#### Problem details
Write the count of lines that contain the word "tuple" and nothing else.
┌──
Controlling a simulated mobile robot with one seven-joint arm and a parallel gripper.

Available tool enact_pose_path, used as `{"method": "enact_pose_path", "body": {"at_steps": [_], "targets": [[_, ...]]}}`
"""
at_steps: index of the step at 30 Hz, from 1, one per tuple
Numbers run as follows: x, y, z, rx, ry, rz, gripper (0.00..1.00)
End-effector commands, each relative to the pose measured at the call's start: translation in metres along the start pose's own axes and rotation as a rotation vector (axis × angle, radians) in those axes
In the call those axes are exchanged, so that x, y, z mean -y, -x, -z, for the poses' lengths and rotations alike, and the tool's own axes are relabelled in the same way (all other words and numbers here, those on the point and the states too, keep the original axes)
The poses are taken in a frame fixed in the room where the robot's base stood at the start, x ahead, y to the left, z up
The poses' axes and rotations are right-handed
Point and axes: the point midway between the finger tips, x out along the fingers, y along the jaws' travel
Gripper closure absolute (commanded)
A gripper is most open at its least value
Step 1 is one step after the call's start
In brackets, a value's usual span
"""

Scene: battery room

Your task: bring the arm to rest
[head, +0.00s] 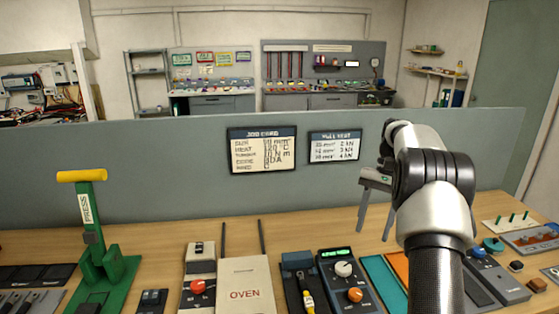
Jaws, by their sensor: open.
└──
┌──
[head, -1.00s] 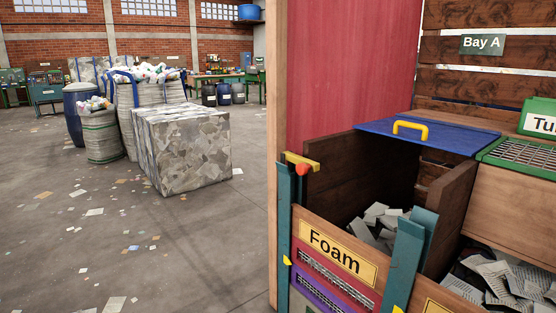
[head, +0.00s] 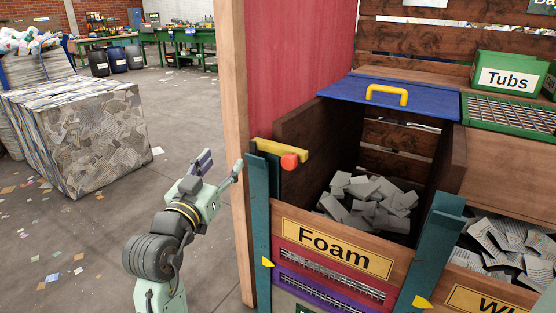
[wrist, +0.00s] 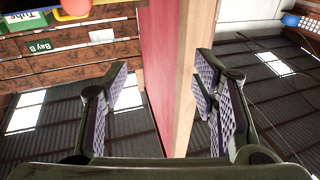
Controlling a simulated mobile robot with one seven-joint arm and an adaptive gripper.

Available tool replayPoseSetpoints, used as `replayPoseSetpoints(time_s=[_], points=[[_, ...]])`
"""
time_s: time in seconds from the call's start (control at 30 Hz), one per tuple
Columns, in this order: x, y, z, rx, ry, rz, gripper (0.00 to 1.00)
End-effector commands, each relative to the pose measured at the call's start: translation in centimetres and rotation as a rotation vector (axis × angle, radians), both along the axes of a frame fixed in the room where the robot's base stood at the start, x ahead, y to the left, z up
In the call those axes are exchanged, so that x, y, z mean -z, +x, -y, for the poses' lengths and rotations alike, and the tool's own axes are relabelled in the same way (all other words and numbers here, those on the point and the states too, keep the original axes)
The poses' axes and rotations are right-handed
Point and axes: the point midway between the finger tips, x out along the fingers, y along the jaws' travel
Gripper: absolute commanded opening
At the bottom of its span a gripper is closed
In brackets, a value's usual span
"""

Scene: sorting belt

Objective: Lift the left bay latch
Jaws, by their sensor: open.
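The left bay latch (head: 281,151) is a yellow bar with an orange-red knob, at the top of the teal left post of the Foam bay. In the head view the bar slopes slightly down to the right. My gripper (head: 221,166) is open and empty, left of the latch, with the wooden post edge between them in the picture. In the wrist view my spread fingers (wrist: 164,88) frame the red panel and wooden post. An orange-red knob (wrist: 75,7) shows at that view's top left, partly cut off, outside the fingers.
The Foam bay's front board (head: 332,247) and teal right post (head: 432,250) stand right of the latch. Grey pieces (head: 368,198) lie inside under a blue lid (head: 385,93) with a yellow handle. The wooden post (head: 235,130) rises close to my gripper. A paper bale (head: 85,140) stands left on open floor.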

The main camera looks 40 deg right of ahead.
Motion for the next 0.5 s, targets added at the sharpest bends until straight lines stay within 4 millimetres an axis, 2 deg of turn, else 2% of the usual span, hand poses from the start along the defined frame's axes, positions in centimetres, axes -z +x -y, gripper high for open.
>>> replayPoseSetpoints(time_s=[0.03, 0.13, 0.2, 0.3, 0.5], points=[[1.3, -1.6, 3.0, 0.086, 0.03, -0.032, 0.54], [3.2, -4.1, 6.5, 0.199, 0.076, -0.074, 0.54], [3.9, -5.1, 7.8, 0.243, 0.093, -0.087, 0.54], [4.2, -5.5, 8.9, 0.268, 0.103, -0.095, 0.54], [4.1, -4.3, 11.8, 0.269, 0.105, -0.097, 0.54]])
└──
#### The completed task
2